1. Obvious but obligatory: Watch Ridley Scott’s “1984” commercial, which debuted during the Super Bowl 0n January 22nd, 1984.

2. Check out Folklore.org, the wonderful history of the invention of the Mac as recorded by Mac software wizard Andy Hertzfeld and other Apple employees present at the creation.

3. Read the New York Times’ piece on the introduction of the Mac, with the wonderfully prosaic title “Apple Expands Product Line.”

4. Read BYTE magazine’s review of the first Mac, by Bruce Webster: “Criticized as an expensive gimmick and hailed as the liberator of the masses, the Mac is a potentially great system. Whether it lives up to that potential remains to be seen.”

5. And Creative Computing’s review, by the late John Anderson: “Sit it on your desk, and you will quickly notice how little room it takes up. Its footprint is barely larger than a sheaf of papers. And though the unit is rather bizarre-looking at first glance, it is also rather handsome. Its looks grow on you.”

6. Follow up with Anderson’s review of the 512K “Fat Mac,” the first Mac that wasn’t horrifically underpowered.

7. Peruse the Smithsonian’s 1995 oral history interview of Steve Jobs, one of the few instances of Apple’s cofounder speaking at any length about the company’s history, albeit in exile: “John Sculley ruined Apple and he ruined it by bringing a set of values to the top of Apple which were corrupt and corrupted some of the top people who were there, drove out some of the ones who were not corruptible, and brought in more corrupt ones and paid themselves collectively tens of millions of dollars and cared more about their own glory and wealth than they did about what built Apple in the first place–which was making great computers for people to use.”

8. Enjoy some of the gorgeous nature photography of Bill Atkinson, the man who designed much of the Mac’s original interface…multiple aspects of which are still with us in Leopard.

9. And then revisit that original interface in the form of some screen shots.
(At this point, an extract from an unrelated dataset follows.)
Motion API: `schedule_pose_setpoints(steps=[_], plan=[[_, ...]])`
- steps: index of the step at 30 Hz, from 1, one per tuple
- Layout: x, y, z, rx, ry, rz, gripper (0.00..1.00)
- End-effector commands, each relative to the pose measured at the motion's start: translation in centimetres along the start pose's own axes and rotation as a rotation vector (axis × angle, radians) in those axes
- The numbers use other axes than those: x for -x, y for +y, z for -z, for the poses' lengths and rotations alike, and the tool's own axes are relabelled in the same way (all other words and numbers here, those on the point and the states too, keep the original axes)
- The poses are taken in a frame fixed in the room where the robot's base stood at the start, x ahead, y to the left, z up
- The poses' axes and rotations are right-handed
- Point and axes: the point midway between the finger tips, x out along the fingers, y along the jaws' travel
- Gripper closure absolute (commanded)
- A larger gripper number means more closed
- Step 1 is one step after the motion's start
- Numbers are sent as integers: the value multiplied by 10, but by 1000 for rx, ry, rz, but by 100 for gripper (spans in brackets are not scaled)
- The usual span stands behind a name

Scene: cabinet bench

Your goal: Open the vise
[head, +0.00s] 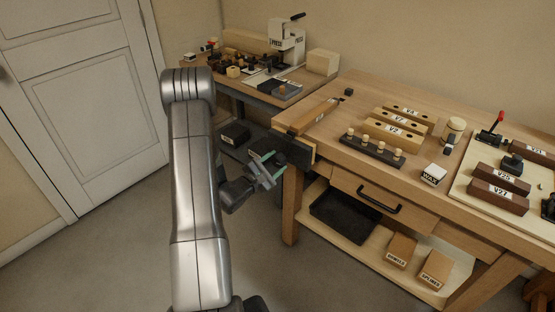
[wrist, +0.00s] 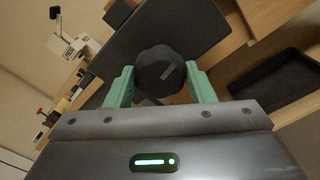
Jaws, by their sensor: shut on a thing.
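The vise (head: 303,150) is at the left end of the wooden workbench, with a broad dark front jaw. This dark jaw plate (wrist: 122,58) fills much of the upper wrist view. A dark, faceted round knob (wrist: 158,70) with a pale mark stands in front of the plate. My gripper (head: 274,164) is at the outer face of the vise. In the wrist view its green fingers sit on either side of the knob and are shut on it. In the head view the knob is hard to make out near the fingers.
A wooden piece with a label (head: 314,117) lies by the vise on the bench top. A drawer (head: 382,199) and a black tray (head: 345,216) are below. A second table with a press (head: 286,44) stands behind. Open floor lies left, before the door (head: 85,100).

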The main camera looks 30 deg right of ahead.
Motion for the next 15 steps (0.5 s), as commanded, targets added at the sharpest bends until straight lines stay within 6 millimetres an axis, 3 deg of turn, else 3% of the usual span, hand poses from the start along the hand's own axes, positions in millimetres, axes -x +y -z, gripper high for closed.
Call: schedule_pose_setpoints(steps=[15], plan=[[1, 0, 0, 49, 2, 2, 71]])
Today’s Macs are fancier, but I’m still not sure if they’re fundamentally more intuitive.

10. Pay a visit to the site of Susan Kare, who designed the Mac’s original icons and fonts and is still crafting iconic images for Facebook and other clients today.
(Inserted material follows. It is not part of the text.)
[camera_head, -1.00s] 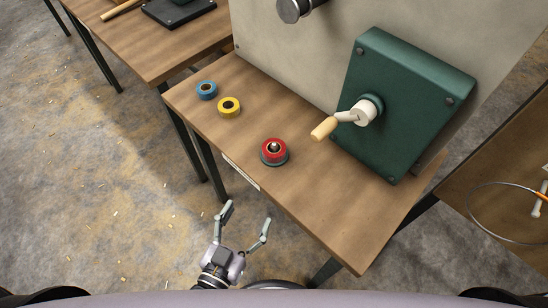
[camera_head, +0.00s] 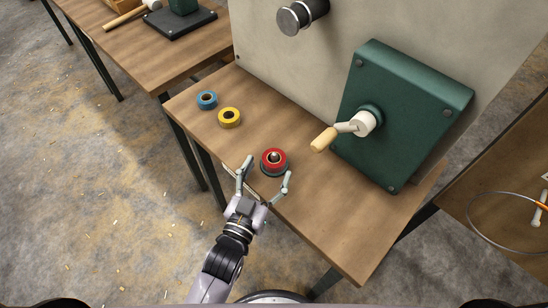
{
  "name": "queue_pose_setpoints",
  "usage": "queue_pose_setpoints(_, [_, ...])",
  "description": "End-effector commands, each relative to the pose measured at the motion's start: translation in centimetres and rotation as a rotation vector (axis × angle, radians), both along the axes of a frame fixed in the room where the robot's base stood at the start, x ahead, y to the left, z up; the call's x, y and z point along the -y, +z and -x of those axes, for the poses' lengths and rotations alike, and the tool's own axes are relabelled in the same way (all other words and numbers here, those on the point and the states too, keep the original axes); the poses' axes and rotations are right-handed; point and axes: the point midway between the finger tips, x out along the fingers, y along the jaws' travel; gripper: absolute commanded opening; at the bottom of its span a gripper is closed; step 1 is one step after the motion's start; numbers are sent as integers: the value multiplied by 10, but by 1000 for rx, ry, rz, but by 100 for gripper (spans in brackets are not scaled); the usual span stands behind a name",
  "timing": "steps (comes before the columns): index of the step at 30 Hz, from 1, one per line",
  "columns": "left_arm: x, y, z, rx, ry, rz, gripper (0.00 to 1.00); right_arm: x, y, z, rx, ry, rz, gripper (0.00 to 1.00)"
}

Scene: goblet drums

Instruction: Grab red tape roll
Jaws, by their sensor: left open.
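The red tape roll (camera_head: 267,166) sits on a dark round base with a metal knob in its middle, near the front edge of the wooden table. My left gripper (camera_head: 266,176) is open, its two fingers spread at the near side of the roll, one to the left and one to the right. Nothing is between the fingertips that I can see held; whether they touch the roll I cannot tell. My right gripper is not in view.
A yellow tape roll (camera_head: 229,125) and a blue one (camera_head: 206,105) lie to the left on the table (camera_head: 330,215). A green box (camera_head: 410,120) with a wooden-handled crank (camera_head: 323,140) stands at the right. A grey panel (camera_head: 280,65) rises behind.

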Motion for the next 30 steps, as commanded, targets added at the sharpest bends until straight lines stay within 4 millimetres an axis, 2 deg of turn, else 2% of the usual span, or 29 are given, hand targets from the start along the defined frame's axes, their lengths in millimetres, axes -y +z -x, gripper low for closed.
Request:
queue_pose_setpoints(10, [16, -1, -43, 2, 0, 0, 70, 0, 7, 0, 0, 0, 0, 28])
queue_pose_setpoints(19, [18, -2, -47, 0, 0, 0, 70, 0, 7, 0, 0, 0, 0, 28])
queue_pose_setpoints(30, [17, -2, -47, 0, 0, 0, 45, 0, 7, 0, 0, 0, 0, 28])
11. Learn about the Canon Cat, the offbeat 1987 computer designed by original Macintosh project leader ; it represents what the Mac might have been like if he hadn’t been ousted early on.

12. Read TIME’s article on the biggest computer battle of 1984: Apple’s Macintosh vs. IBM’s PC Jr.

13. See the signatures of the Mac team that were engraved inside the cases of early Macs–and wistfully think it would be cool if Apple brought back that tradition today.

14. Gawk at the bizarre Mac XL, which was really a reworked version of Apple’s pricey pre-Mac flop the Lisa and might have been more appropriately called the Frankenlisa.

15. Drop by the site of venerable audio manufacturer McIntosh Labs. Apple knew that “Macintosh” and that company’s name were uncomfortably similar as early as 1982, when Steve Jobs tried to get McIntosh’s blessing for the Mac: “We have become very attached to the name Macintosh. Much like one’s own child, our product has developed a very definite personality.” Apple ended up paying a licensing fee to avoid trademark hassles.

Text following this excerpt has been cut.